_EXERCISE OBJECTIVE_. Search the material below for the word "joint". Copy every line that has it.

_PROVIDED RECORDS_.
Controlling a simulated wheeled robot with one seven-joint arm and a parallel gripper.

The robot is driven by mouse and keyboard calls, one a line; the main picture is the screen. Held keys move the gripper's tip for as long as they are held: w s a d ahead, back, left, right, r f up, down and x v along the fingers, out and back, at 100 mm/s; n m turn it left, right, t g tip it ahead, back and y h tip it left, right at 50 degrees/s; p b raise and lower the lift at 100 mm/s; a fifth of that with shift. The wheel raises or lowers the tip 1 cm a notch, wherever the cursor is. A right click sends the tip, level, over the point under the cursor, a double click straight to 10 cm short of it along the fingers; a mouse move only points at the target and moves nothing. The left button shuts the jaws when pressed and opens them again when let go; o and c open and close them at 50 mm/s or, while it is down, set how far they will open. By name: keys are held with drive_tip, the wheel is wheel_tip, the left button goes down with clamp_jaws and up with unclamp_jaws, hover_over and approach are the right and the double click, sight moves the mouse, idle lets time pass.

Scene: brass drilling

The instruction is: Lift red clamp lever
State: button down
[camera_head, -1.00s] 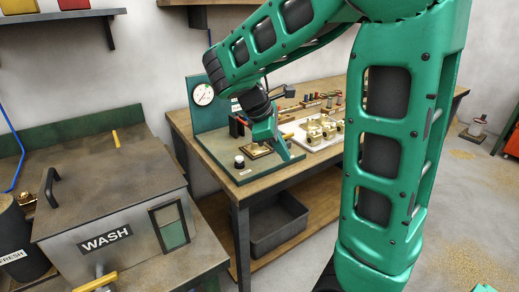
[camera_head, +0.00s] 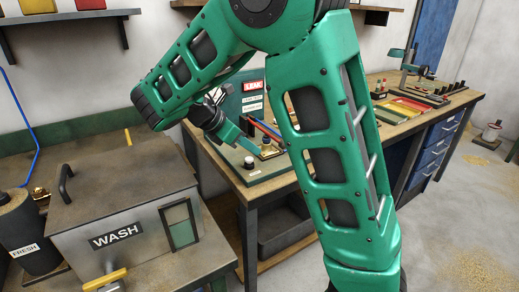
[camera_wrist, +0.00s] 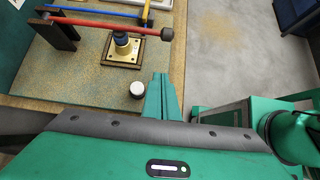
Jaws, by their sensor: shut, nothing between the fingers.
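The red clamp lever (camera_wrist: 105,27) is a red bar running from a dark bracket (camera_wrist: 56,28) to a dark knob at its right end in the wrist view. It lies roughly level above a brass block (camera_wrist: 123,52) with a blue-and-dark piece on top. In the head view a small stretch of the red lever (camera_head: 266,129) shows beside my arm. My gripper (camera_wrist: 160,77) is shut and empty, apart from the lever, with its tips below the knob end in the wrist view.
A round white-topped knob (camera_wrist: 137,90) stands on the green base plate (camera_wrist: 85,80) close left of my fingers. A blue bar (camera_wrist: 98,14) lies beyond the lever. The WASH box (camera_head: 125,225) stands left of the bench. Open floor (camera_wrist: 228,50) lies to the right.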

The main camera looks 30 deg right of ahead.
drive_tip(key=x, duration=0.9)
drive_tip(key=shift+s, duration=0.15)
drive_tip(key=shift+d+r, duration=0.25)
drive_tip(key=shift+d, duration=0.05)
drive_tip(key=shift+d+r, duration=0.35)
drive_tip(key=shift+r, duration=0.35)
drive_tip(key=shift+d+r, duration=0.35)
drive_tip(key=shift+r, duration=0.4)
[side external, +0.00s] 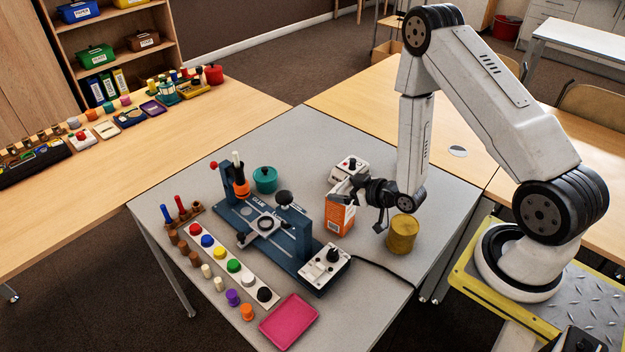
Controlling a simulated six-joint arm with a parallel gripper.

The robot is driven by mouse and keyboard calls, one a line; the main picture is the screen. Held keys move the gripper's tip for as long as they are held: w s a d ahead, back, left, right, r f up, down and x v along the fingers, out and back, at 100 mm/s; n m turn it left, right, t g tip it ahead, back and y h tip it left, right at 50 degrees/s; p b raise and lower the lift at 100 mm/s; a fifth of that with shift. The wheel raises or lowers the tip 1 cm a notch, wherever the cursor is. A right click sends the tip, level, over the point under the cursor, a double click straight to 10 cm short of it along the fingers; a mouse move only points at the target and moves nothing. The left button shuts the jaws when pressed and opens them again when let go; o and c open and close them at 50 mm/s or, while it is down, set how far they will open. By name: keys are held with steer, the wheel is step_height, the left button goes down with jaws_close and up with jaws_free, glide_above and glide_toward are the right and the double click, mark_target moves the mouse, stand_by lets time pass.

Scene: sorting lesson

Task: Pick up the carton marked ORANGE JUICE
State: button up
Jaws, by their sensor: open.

_FULL ANSWER_.
Controlling a simulated wheeled robot with one seven-joint arm and a parallel gripper.
Controlling a simulated six-joint arm with a parallel gripper.

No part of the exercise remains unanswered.